As a local experiences marketplace, Groupon’s goal is to seamlessly connect consumers with merchants. To that effect, our business teams have specific goals around how we surface what merchants have to offer to meet increased consumer demand during peak period. On the engineering side, this translates into two key program goals:
- Achieve or exceed platform availability and latency SLO, where the platform entails all underlying services responsible for delivering user experiences through Groupon sites and mobile applications.
- Marketing campaigns are executed successfully.
The overall platform availability SLO is 99.95% and we have specific latency SLOs for consumer experiences such as Home Page, Deal Page, Browse, and Checkout. In addition, we have specific goals around MTTR as well as the Change Control process. How we calculate the overall platform availability is a topic for another blog post.
Considering Groupon scale - two brands (Groupon and LivingSocial), 15 countries, ~70 million users*, ~230 million daily deal impressions, multiple channels (Health-Beauty-Wellness, Food & Drink, Goods, Things-To-Do, Travel, Coupons, and more), four application platforms (Desktop, mobile web, iOS, Android), 600+ microservices and API platform that handles millions of RPM, hitting these goals becomes an interesting challenge.
* # of users who visited Groupon sites/apps in last 30 days
We have had our share of challenges in previous years where user experience was impacted during peak periods. We have learned from those experiences and taken corrective actions. As a result, we have been able to consistently achieve peak period engineering goals for the last couple of years. One of the key changes has been ‘continuous operational readiness’ where the emphasis is on all services being operationally ready at all times, not just in the fourth quarter. We have built automation via internal tools like Service Portal to track continuous operational readiness.
This year’s peak readiness program builds on the progress to date and aims to make it more efficient by simplifying the overall program structure and empowering teams to do more while holding the same quality bar.
The team empowerment and program simplification strategy is influenced by the following factors:
- There is a greater need than ever to innovate faster
- Engineering teams have more limited bandwidth than ever
- Need to counterbalance the added short-term complexity introduced by cloud migration
With more power comes more responsibility. As teams are empowered with a decentralized decision-making model, it’s also implied that teams are not only responsible for achieving SLOs for their services but also for not adversely impacting SLOs of dependent services.
The cloud elasticity will be a huge plus for peak readiness effort in the long run. As we are in the midst of cloud migration this year though, it adds more complexity to the mix. Right now we are operating in hybrid mode where some services are in the cloud while others are still on-prem and others have footprints in both. We are addressing this complexity in different ways:
- In order to minimize latencies due to calls across on-prem and cloud, we are staging cloud migration in logical groups of different layers that constitute the overall platform stack. In the first phase, we migrated all frontend applications and the API layer.
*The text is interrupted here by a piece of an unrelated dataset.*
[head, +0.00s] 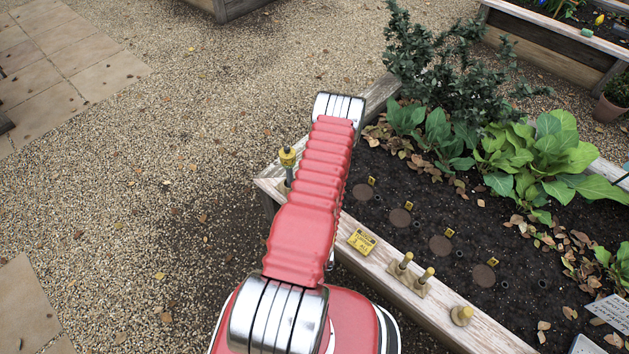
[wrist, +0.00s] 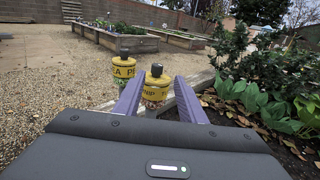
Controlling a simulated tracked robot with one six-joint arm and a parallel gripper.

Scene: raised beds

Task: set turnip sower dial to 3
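Two yellow-banded sowers stand ahead in the wrist view. The nearer sower (wrist: 157,88) has a dark knob on top and shows between the fingers, beyond their tips. Its lettering is only partly readable, seemingly ending in "NIP". The other sower (wrist: 123,72) stands to its left, with letters like "EA P". One yellow-topped sower (head: 288,160) shows at the bed's corner in the head view; the other is probably hidden by my arm. My gripper (wrist: 160,92) has its two purple fingers apart and empty. No dial number is readable.
The raised bed's wooden rim (head: 412,305) runs along the right, with a yellow tag (head: 362,241) and several wooden pegs (head: 405,262) on it. Leafy plants (head: 540,160) fill the bed's far side. Open gravel (head: 130,200) lies to the left.
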- We have built tools and services that allow us to quickly ramp up and down the traffic flowing through the cloud.
We divide the peak readiness effort into multiple tracks such as Performance Testing, Marketing, Operations, Customer Support, Mobile Applications, Merchandising, and Business Reporting. Each has a track captain who leads the overall effort for a set of outcomes defined as track deliverables.
Performance Testing is one of the most critical tracks. We update the overall traffic model taking into consideration multiple data points which include last year’s peak traffic, current traffic pattern as well as planned marketing campaigns. The updated traffic model forms the basis for the current year’s load test targets. Through a combination of individual service load tests and aggregated load tests that span across on-prem and cloud, we then simulate expected peak user traffic patterns across Groupon sites and mobile applications to validate overall operational readiness. The aggregated load tests are run on a regular cadence. This helps us catch and fix any regressions quickly.
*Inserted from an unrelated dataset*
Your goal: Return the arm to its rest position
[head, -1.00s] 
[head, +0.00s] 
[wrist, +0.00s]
Other key deliverables include:
- Site levers: These include mechanisms like rate limiting, circuit breakers, and the ability to dial cache level up/down across different layers within the platform stack. The site levers are like an insurance policy - we hope we don’t have to use them but if we run into major issues then we have means to minimize the overall impact.
- Mobile applications stability and scalability: This includes, among other things, auditing the application startup behavior for any regressions and inefficiencies as well as validating that overall latencies are within an acceptable range at high load conditions.
- Fallback Plans for third party service dependencies: It may not be practical to have fallback plans for all third-party service providers. It boils down to risk categorization and mitigation plans. E.g. It’s crucial to have a backup payment provider to route payments through in case of issues with the primary payment provider service.
- Ability to dynamically change the site-mix: This involves tweaking relevance algorithms to align with merchandising plans. It provides flexibility to dynamically change the site-mix in the form of a combination of deal types (local, goods, travel)to be surfaced and promoted.
- ‘Run of Show’ for all tasks to be performed during peak week (i.e. Tuesday before Black Friday through Tuesday after Cyber Monday).
- Graphs, dashboards, and reports to track various metrics:
Ultimately peak readiness is everyone’s responsibility - engineers, product managers, PMO, operations, architects - everyone contributes. Even VPs are on call and work in shifts during the crucial peak week. The Groupon engineering culture where teams take pride in building scalable and reliable solutions to meet user needs is certainly a big contributing factor to the success we have seen over the last few years.
Although there is still a lot to be done and we are certainly not at the Chaos Monkey maturity level, the progress we have made to date through automation and process improvements allows us to take the next step of program simplification and team empowerment, which makes the overall peak readiness program more efficient.
These improvements coupled with diligent planning and execution, give us the confidence to take on the new challenges this year has posed and hit the peak readiness program goals. We look forward to a successful 2020 peak period. We will then reflect on results, learn from them, and improve further next year!